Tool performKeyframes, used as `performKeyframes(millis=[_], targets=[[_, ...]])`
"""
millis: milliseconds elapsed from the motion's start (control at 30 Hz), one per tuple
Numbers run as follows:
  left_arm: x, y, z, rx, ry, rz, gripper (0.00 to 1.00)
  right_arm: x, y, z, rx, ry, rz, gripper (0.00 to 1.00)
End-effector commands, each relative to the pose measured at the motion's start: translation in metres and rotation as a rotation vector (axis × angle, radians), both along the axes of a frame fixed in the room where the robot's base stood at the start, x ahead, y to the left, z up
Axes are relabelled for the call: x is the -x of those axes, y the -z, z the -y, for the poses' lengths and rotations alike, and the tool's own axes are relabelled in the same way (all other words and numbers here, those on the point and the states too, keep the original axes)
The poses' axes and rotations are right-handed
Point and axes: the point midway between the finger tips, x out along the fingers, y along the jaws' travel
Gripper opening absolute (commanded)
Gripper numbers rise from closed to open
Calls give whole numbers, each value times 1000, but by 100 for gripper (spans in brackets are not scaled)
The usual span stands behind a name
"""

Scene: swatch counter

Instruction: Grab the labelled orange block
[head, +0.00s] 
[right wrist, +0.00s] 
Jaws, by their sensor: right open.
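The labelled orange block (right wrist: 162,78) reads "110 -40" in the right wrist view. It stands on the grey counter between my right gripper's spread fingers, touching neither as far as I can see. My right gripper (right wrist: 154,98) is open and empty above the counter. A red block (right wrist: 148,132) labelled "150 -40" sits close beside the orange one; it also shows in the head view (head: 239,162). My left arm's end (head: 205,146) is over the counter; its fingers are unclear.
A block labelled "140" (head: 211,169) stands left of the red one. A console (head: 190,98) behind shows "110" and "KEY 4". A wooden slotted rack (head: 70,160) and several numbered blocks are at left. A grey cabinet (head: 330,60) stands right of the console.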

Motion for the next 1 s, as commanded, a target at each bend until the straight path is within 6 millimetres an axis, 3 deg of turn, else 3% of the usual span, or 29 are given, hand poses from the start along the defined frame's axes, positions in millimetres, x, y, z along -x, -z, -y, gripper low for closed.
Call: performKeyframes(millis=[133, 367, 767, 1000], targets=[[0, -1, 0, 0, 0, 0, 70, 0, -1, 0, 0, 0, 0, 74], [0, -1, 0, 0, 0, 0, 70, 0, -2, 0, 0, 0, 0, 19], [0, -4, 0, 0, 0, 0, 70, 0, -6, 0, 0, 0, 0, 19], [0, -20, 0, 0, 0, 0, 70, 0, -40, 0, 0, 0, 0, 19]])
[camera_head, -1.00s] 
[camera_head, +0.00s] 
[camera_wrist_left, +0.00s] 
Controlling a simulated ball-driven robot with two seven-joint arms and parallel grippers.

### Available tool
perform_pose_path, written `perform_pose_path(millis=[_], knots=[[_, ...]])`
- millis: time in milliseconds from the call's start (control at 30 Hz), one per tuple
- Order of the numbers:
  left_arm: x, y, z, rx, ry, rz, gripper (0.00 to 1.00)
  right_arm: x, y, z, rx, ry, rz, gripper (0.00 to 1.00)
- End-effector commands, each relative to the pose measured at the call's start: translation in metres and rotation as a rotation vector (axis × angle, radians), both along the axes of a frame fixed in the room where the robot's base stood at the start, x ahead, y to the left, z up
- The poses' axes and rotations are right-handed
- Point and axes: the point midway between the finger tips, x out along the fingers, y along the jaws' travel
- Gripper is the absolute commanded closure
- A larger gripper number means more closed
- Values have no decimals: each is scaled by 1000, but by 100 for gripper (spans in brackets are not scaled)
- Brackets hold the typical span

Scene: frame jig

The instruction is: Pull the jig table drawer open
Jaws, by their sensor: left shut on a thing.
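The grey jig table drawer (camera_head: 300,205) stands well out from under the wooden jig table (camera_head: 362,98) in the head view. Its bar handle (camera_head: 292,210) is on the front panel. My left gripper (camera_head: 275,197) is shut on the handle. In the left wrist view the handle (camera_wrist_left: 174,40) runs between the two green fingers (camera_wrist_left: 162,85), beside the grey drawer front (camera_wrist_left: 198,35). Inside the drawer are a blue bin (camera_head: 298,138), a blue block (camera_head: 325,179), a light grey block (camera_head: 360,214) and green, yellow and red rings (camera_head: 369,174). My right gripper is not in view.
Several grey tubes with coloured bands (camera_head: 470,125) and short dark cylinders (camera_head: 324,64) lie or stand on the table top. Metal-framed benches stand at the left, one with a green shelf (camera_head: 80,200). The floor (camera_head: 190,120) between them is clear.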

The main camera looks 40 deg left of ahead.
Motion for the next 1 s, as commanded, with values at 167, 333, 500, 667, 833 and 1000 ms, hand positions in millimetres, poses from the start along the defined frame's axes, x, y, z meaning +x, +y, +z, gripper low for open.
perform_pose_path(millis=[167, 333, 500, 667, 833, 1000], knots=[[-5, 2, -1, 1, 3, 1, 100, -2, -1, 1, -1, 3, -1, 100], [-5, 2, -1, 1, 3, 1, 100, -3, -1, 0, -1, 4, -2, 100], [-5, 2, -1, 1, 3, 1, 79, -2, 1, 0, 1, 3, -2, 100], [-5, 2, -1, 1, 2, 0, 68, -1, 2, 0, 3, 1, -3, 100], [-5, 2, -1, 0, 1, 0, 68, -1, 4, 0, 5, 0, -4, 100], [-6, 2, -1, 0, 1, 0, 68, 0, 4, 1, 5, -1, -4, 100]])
----------------------------------------
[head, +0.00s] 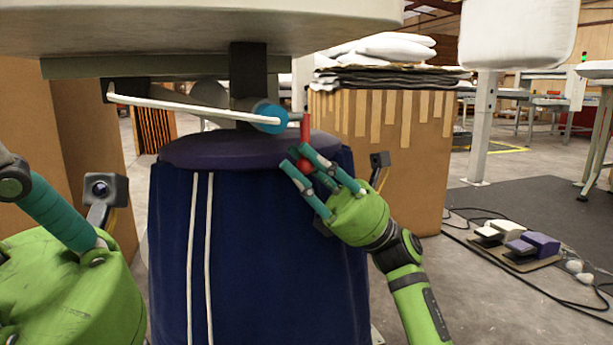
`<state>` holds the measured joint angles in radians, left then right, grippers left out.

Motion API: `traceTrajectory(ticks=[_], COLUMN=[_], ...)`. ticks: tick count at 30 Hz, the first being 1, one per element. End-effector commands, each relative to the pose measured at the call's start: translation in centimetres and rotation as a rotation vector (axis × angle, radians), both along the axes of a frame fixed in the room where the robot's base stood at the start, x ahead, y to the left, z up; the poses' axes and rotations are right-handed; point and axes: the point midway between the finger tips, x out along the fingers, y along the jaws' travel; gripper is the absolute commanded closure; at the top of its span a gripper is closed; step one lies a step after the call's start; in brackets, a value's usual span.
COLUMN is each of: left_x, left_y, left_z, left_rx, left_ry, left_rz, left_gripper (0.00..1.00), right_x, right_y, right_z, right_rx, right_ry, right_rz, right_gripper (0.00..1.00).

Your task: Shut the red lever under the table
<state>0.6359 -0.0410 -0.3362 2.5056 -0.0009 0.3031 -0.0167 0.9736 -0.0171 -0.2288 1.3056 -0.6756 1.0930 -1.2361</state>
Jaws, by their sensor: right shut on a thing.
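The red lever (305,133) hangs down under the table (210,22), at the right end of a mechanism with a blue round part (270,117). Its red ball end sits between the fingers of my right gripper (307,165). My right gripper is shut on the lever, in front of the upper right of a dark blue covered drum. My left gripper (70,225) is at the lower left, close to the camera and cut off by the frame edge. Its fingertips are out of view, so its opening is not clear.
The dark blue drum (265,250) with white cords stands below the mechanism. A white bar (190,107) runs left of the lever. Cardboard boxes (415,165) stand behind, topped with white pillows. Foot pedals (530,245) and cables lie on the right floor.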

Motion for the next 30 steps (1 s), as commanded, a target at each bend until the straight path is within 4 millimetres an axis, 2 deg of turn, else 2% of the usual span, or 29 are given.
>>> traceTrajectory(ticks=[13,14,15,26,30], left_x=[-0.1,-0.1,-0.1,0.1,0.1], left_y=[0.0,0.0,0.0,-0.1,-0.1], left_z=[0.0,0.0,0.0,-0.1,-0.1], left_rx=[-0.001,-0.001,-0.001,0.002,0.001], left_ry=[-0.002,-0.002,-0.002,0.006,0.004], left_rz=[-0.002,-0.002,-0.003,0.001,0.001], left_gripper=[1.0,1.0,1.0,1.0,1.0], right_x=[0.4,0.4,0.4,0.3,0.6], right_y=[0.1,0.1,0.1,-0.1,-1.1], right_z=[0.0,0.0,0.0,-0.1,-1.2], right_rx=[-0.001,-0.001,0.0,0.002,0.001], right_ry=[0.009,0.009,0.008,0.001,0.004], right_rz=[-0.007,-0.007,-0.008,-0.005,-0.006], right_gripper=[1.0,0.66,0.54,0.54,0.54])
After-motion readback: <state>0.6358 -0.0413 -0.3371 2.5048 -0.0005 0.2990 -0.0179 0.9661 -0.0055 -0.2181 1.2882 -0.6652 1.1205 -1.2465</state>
----------------------------------------
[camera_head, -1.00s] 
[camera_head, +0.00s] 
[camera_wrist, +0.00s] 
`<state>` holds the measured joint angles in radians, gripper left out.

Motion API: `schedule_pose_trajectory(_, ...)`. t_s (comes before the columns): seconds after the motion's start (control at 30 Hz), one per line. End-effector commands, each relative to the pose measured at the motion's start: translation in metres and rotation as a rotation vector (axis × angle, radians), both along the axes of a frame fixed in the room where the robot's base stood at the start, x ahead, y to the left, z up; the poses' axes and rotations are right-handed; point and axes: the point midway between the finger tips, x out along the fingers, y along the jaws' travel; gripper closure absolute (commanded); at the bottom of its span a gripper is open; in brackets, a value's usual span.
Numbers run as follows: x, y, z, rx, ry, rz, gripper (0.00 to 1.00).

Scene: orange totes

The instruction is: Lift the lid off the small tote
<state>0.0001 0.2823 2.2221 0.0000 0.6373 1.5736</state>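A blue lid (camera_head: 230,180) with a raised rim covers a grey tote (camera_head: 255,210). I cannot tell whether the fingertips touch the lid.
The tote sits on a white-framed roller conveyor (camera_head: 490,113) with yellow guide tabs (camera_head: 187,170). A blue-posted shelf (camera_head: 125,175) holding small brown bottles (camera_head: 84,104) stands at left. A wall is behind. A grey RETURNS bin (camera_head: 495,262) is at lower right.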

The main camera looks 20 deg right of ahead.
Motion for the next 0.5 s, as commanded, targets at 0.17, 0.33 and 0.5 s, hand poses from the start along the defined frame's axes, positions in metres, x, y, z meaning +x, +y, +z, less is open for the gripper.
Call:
----------------------------------------
-- Task instructions --
Both the line with "[camera_wrist, +0.00s]" and the line with "The main camera looks 20 deg right of ahead." belong in the extract, along with every line between them; set down those lines exactly and only.

-- Written response --
[camera_wrist, +0.00s] 
`<state>` holds the measured joint angles in radians, gripper left out.

Motion API: `schedule_pose_trajectory(_, ...)`. t_s (comes before the columns): seconds after the motion's start (control at 30 Hz), one per line. End-effector commands, each relative to the pose measured at the motion's start: translation in metres and rotation as a rotation vector (axis × angle, radians), both along the axes of a frame fixed in the room where the robot's base stood at the start, x ahead, y to the left, z up; the poses' axes and rotations are right-handed; point and axes: the point midway between the finger tips, x out along the fingers, y along the jaws' travel; gripper closure absolute (commanded); at the bottom of its span a gripper is open; in brackets, a value's usual span.
Numbers run as follows: x, y, z, rx, ry, rz, gripper (0.00 to 1.00).

Scene: orange totes

The instruction is: Lift the lid off the small tote
<state>0.0001 0.2823 2.2221 0.0000 0.6373 1.5736</state>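A blue lid (camera_head: 230,180) with a raised rim covers a grey tote (camera_head: 255,210). I cannot tell whether the fingertips touch the lid.
The tote sits on a white-framed roller conveyor (camera_head: 490,113) with yellow guide tabs (camera_head: 187,170). A blue-posted shelf (camera_head: 125,175) holding small brown bottles (camera_head: 84,104) stands at left. A wall is behind. A grey RETURNS bin (camera_head: 495,262) is at lower right.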

The main camera looks 20 deg right of ahead.

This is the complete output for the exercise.